**COLLECTED MATERIAL**.
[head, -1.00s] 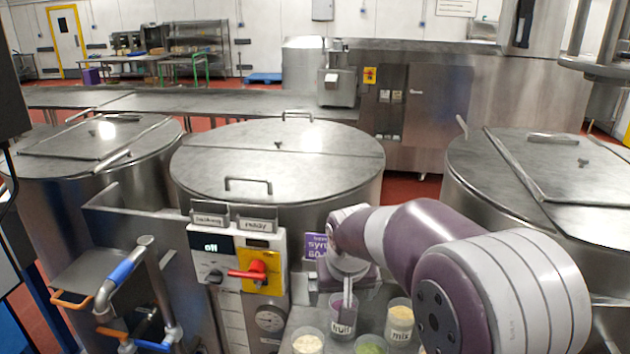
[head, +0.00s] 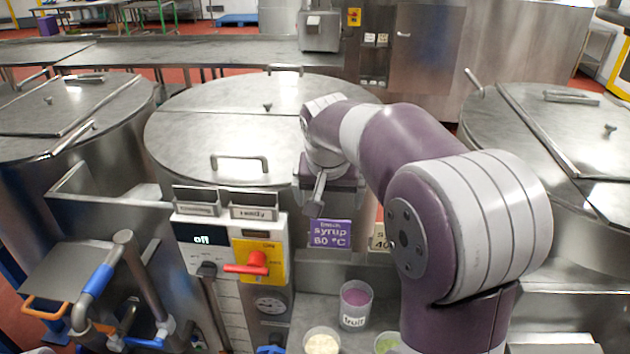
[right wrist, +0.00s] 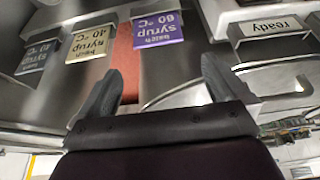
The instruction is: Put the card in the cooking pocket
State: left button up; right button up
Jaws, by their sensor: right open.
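A purple card (head: 331,233) reading "syrup 80 °C" stands behind the cups; it shows upside down in the right wrist view (right wrist: 158,29). A beige syrup card (head: 380,238) stands to its right, partly hidden by my right arm; the right wrist view shows it too (right wrist: 91,43). The cooking pocket (head: 195,196) is at the left on top of the control box, its label blurred. The ready pocket (head: 254,204) is beside it. My right gripper (right wrist: 160,88) is open and empty, above the purple card in the head view. My left gripper is out of view.
The control box (head: 230,250) has a red switch and an "off" display. A fruit cup (head: 355,303) and other cups stand in front of the cards. A grey card (right wrist: 38,57) shows in the wrist view. Large lidded kettles (head: 240,125) stand behind.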

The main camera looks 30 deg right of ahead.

**SHORT EXERCISE**. Extract the run of lines from the line holding "[head, +0.00s]" through the final line of the material above, exactly and inclusively. Leave the pictures behind.

**CORRECT RESPONSE**.
[head, +0.00s] 
[right wrist, +0.00s] 
The instruction is: Put the card in the cooking pocket
State: left button up; right button up
Jaws, by their sensor: right open.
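A purple card (head: 331,233) reading "syrup 80 °C" stands behind the cups; it shows upside down in the right wrist view (right wrist: 158,29). A beige syrup card (head: 380,238) stands to its right, partly hidden by my right arm; the right wrist view shows it too (right wrist: 91,43). The cooking pocket (head: 195,196) is at the left on top of the control box, its label blurred. The ready pocket (head: 254,204) is beside it. My right gripper (right wrist: 160,88) is open and empty, above the purple card in the head view. My left gripper is out of view.
The control box (head: 230,250) has a red switch and an "off" display. A fruit cup (head: 355,303) and other cups stand in front of the cards. A grey card (right wrist: 38,57) shows in the wrist view. Large lidded kettles (head: 240,125) stand behind.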

The main camera looks 30 deg right of ahead.

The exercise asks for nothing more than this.